Cycles can be worked around but total lack of support for managing non memory resources in .net, can't be, you are back in the C world of malloc (new), free (dispose) with absolutely no help from the compiler/runtime.
Not true. Reference counting can be used if you an appropriate and well-adopted smart pointer library (if you think malloc/free is bad, you should try getting different reference counting libraries to work together correctly). Cycles can be worked around if you are exceedingly clever, carefully meticulous, and have a good weak reference library available (again, have fun with the integration issues). Not to say it is unusable, just pointing out that it isn't as easy as pie (and if you think it is, you haven't done anything sufficiently complex with reference counting). And to make all of this work, you have to think very carefully about how to handle your destructors, make a class for every allocated resource, etc.

Garbage collection isn't without its problems either, but to say there isn't compiler or runtime support is not entirely accurate. The compiler supports it with the lock, using, and try/finally constructs. The runtime supports it with the IDisposable interface. There are still two primary weaknesses (lack of "Disposable" containers, and inability to mark a type as disposable after it has been released).
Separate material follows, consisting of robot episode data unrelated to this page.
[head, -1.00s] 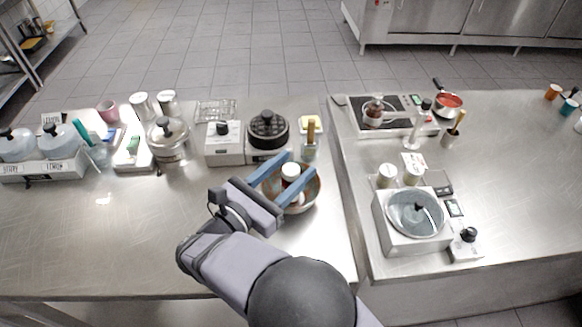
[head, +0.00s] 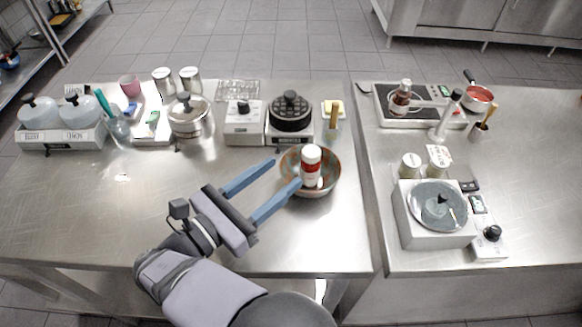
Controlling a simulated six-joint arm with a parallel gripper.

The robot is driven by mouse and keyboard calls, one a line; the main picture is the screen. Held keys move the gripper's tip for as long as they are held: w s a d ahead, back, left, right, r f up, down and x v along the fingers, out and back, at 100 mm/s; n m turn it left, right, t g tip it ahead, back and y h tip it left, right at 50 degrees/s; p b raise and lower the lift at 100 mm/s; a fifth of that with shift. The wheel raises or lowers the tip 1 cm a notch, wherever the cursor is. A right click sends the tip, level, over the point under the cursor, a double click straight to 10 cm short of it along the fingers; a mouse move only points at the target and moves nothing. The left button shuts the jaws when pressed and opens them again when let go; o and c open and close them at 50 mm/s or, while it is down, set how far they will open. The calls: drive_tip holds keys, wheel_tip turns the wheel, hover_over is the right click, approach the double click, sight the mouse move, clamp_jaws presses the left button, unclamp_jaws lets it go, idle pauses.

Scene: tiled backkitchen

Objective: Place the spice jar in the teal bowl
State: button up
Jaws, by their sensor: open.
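The spice jar (head: 311,166), with a white cap and a red and white label, stands roughly upright inside the bowl (head: 331,181). The bowl looks brownish with a teal tint and sits near the right end of the left steel table. My gripper (head: 287,172) is open, with two blue fingers pointing up and right. It is empty and lies left of and below the jar; the right finger's tip is close to the bowl's left rim. The jar's base is partly hidden inside the bowl.
A waffle-iron-like black appliance (head: 291,111), a white scale-like box (head: 245,122) and a lidded pot (head: 189,117) stand behind. A gap separates the right table, which holds a hob (head: 424,108) and a white appliance with a grey bowl (head: 437,206). The left table's front is clear.

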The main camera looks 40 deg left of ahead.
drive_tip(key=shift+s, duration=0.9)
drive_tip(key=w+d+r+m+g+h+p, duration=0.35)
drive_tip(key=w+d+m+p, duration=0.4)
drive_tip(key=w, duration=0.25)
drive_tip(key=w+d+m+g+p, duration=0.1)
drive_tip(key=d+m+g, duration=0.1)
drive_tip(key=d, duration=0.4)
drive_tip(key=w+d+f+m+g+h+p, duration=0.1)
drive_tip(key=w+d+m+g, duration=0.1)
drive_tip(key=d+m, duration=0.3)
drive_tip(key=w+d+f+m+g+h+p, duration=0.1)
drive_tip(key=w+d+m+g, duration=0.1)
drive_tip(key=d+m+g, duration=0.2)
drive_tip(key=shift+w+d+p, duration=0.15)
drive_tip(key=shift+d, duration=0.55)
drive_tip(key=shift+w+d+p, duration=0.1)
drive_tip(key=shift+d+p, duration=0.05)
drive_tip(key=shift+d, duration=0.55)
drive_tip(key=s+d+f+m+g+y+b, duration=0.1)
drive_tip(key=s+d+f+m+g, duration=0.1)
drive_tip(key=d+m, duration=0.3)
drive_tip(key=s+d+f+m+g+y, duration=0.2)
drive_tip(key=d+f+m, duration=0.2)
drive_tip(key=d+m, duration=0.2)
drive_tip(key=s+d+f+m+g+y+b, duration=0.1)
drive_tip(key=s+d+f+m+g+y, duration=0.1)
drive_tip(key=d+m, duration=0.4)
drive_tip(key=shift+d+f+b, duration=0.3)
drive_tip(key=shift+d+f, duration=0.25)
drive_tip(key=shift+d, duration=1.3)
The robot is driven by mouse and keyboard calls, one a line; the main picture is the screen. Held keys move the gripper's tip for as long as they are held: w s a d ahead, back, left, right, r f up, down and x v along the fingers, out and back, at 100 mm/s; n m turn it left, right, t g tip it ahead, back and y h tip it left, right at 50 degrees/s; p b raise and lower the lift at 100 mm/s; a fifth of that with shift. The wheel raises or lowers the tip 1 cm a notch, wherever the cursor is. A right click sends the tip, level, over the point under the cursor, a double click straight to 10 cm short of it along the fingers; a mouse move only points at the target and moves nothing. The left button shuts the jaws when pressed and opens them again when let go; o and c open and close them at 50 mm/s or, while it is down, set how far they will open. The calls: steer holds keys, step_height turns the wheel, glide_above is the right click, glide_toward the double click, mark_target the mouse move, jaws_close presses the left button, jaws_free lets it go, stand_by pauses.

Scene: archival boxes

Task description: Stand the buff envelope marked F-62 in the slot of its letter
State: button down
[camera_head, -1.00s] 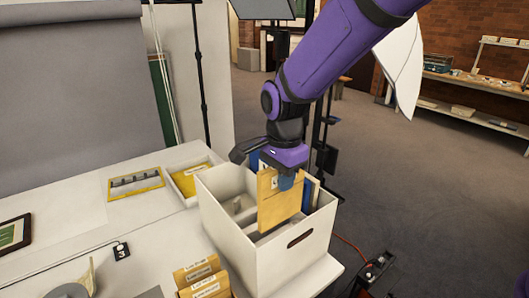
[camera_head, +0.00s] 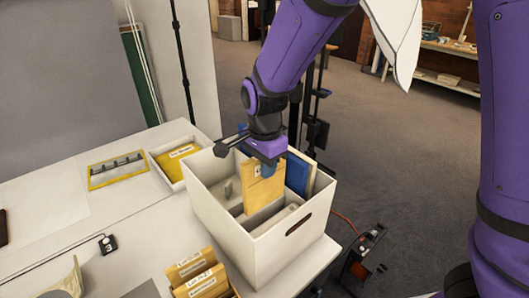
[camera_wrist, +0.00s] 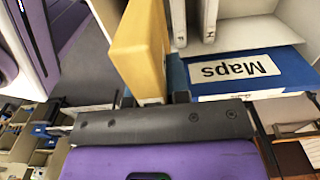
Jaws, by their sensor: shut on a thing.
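My gripper (camera_head: 268,168) is shut on a buff envelope (camera_head: 262,188) and holds it upright at the open top of a white box (camera_head: 222,215). The envelope's lower part is inside the box outline; whether it touches the floor I cannot tell. Its marking is mostly hidden by my fingers. In the wrist view the envelope (camera_wrist: 143,45) runs out from between the fingertips. Grey dividers (camera_wrist: 209,18) stand beside it, one bearing a letter that looks like H. A blue folder labelled "Maps" (camera_wrist: 235,68) is close by; it also shows right of the envelope in the head view (camera_head: 298,172).
A shallow tray with a yellow item (camera_head: 175,158) stands left of the box. Several labelled buff envelopes (camera_head: 197,275) stand at the table's front. A yellow-framed piece (camera_head: 118,170) lies further left.

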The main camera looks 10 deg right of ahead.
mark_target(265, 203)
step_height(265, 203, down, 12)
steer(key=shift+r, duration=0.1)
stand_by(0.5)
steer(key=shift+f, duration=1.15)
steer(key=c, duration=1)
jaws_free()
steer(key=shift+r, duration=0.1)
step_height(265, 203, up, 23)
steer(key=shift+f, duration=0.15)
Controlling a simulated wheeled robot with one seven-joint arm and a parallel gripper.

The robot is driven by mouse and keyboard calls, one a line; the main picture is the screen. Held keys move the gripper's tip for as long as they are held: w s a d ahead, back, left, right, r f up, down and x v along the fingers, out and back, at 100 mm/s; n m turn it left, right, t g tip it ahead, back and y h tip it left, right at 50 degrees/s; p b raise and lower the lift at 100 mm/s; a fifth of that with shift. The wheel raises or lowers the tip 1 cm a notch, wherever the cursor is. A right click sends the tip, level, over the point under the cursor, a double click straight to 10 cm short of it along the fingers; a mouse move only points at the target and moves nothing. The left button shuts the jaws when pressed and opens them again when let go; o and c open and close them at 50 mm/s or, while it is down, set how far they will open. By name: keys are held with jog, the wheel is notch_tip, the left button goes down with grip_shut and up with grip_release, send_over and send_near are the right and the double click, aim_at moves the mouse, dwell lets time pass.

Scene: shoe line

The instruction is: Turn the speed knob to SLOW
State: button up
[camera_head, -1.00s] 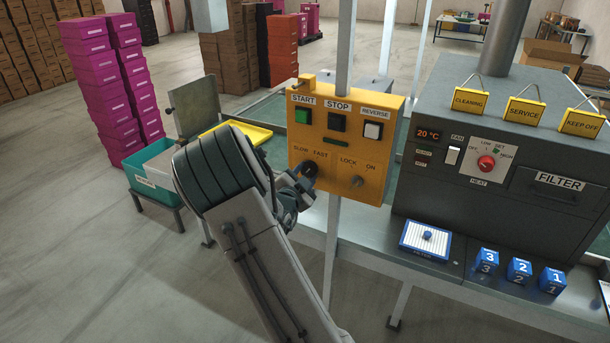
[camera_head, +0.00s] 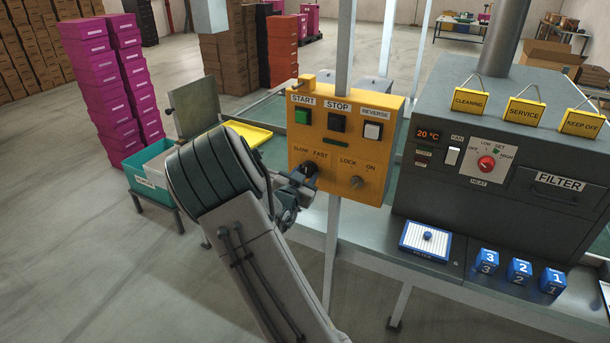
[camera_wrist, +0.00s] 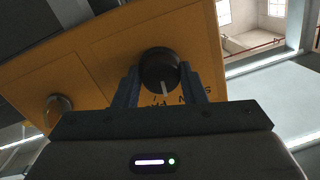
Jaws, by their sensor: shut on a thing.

Performance is a completely separate discussion, and for every example you give me where reference counting wins, I'll give you one where garbage collection wins. Usability, programmer efficiency, and type safety are also areas where there are tradeoffs. There's always a pro and a con.

Just use the right tool for the job. For c++, the arrival of shared_ptr in VC 9.0 is very welcome because it is the right tool for a lot of jobs. But garbage collection is also the right tool for a lot of jobs.
 Don't dismiss it just because you don't understand it (and if you're dismissing it, you really don't understand it).